I suppose the fascination stems from my conception of the world. I'm an INFP so I think of most things in terms of myself. My research studies have all been inspired by some singular moment I experienced or observed and desired to see if anyone else has had it as well. Even as I grow and evolve to being a woman who considers things from multiple vantage points (I've gotten quite good at it, if I do say so myself), it is still something I do on the regular and have to catch myself like "nah don't be tethered by a child's mind, girl, but rather transformed by the wisdom of age." I could not justify for myself why I should say something that has already been said so why would others feel the need to do such a thing? Replicating or re-representing those thoughts is easy. Just do that. No need to clog the drain further. This is somewhat of a trash way of thinking because it echoes decades, nay centuries, of silencing politics, but it's one I've held for sometime now and is the hardest for me to shake.

My inability to grasp why people want to do and say what’s been done and said is best exemplified by my uncertainty on if I even wanted a blog.

For about two years now, I have considered blogging as something fun to do. I have always enjoyed writing and didn't really get to do it anymore for pleasure because of school so it seemed like a great outlet. I could make a name for myself doing what I love. I had a few false starts and let myself get bogged down with other obligations. Last November I finally went for it while applying for jobs. I felt I needed a website because it was 2016 CE. When I was making the website, I noticed it had a blog space. “What a pleasant surprise,” I thought. I announced the launch of my site and that I would start blogging without truly considering it. I had no idea if I wanted to seriously write for enjoyment and practice or if I just said I would start one because Wix gave me the option when I built my site. To be as honest as possible, I still don't know the true answer to this question. But here I am. Adding yet another voice in the ever-expanding blackhole of the virtual world.

My primary hesitation was one with which I have struggled for years: am I enough? Is what I have to say accurate enough, well thought-out and insightful enough? Is it astonishing or new in any way? Am I just spewing remnants of what has been poured into me? Do I really like eating mushrooms or do I just think they're cute when they make that squealing sound in the pan? What is even real? Is my life a Horton-Hears-A-Who situation?!

If I decide to post again, you, my dear readers, will come to learn that I have a tendency to spiral and a strong flair for the dramatic. So much so to the point I suggest you digest my works with soft ambient music, a slow-sipping cordial or herbal tea, in a fire-lit space, draped in the fur of some sort of beast, maybe (read: definitely) stroking your chin. However, I digress.

The echoes of enough-ness became screams in my first year of grad school when we read Barthes’ Death of the Author cross-referenced with selections from Foucault. They stated essentially, in my understanding, there is no original thought left to be thunk in this life. We are just basically repeating “quotations” and remixing the same things time and time again. Internally, I was reeling. I had landmark academic sources telling me I was right about not being novel in any way.

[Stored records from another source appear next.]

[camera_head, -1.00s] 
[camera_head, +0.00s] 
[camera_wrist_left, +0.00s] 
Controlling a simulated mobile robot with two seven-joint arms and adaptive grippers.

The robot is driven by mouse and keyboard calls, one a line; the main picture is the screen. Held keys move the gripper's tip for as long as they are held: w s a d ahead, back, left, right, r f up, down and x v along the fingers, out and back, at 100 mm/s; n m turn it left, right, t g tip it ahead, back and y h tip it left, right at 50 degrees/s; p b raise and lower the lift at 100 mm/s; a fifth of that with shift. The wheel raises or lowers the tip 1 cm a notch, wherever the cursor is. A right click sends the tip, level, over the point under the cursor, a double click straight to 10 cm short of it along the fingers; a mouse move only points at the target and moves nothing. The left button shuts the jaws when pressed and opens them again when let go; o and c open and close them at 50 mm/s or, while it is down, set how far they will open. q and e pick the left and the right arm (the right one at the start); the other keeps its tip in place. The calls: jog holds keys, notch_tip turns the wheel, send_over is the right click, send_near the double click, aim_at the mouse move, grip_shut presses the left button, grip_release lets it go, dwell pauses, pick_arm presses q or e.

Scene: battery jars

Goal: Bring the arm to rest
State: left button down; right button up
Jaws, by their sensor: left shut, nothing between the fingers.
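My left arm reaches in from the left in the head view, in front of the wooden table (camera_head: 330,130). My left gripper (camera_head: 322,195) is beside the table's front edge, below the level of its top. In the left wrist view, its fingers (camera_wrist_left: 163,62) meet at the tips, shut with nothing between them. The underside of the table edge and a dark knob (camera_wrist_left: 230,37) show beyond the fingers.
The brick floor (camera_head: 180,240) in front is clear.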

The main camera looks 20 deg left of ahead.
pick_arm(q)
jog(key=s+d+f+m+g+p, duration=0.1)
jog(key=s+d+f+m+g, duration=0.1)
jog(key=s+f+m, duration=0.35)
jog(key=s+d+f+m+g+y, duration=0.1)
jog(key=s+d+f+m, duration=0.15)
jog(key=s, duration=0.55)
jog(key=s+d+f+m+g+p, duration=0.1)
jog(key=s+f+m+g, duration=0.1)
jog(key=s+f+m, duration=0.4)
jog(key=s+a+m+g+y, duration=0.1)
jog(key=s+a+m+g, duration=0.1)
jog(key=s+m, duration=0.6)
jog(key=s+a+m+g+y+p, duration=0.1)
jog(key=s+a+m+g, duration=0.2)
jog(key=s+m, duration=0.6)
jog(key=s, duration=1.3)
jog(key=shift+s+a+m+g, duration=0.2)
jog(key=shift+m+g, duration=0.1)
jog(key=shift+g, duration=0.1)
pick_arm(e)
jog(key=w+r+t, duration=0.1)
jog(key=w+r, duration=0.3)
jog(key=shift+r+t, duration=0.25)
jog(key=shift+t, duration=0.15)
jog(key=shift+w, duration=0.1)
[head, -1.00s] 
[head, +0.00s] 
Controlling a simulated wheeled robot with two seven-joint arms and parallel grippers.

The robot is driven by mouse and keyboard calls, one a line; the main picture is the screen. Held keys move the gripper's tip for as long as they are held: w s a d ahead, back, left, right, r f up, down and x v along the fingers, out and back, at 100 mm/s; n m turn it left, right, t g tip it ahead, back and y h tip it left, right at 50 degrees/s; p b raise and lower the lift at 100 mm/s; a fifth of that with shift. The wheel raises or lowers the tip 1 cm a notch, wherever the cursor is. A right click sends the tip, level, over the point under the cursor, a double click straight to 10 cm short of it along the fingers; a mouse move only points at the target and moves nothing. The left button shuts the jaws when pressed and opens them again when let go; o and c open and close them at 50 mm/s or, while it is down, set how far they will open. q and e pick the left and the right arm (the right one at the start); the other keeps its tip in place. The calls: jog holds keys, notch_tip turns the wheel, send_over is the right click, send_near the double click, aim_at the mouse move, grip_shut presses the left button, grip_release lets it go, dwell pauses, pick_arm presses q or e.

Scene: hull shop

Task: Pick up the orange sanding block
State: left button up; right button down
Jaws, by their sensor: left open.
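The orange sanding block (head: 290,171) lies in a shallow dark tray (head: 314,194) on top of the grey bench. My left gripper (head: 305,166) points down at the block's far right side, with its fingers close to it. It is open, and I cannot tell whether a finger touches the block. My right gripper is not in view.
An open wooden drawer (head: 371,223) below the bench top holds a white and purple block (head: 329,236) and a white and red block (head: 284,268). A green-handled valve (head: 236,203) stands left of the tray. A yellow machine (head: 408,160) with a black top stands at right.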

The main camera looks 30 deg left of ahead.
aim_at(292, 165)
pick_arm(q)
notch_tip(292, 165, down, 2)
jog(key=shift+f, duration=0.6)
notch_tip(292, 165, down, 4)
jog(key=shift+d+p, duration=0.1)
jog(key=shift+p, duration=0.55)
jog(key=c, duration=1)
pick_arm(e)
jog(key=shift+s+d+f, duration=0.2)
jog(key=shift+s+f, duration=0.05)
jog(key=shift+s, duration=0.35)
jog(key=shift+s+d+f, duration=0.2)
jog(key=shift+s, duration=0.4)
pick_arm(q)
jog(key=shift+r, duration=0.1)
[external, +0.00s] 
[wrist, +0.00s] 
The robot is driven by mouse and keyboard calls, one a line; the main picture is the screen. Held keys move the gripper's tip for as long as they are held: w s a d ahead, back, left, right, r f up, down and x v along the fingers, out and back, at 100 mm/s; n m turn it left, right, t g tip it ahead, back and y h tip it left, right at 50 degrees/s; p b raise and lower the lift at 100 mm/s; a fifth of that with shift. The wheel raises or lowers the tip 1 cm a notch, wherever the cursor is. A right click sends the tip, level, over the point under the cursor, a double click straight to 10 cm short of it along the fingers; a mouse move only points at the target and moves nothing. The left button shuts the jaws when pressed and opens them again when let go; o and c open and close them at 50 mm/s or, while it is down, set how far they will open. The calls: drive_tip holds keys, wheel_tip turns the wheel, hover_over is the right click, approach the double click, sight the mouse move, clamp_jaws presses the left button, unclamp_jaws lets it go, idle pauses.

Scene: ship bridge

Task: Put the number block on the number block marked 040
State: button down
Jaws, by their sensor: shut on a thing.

However, my external self was fighting hard against the assertion. I began a passionate speech about how ones animus is their own gifted to them at birth and yes they are influenced by external factors but ultimately they are new and enough and remarkable. Part of this was simply a show to boost my participation points but a much larger, deeper, and realer part of me was trying to convince myself.

My classmates had long tuned out, we had class on Buzzfeed’s Tasty Tuesdays so they were planning dinner for the following nights. A dinner that would feature far too much cheese for any reasonable person, but again, digression (and another blog topic because let me tell you I have FEEL👏🏾INGS👏🏾 about those videos).

So no one was really paying me any attention for real. My professor wrestled some with me about it; maybe just to be a comprehensive educator, but I feel they might have seen through my self-ruse. Either way, that lesson is something I will carry with me. I will remember those moments of self-doubt and the moments of empowerment I felt defending my stance.

We each have our voice and that voice is enough. Our thoughts and feelings become our experiences which shape the voice to which we must cling. Even if we are only saying yes, no, samesies, or any combination of vernacular, its important that it be in the world. The void of the internet is daunting. Content is king, everything has been covered in some shape or form, and everyone is a critic. We just are going to have to keep on and make our individual presences known.

So here it is. My first, possibly only offering to the great unknown saturated vastness of the internet. May it be received for what is it: kind of been there, kind of said already, but never by me. That's what makes it remarkable.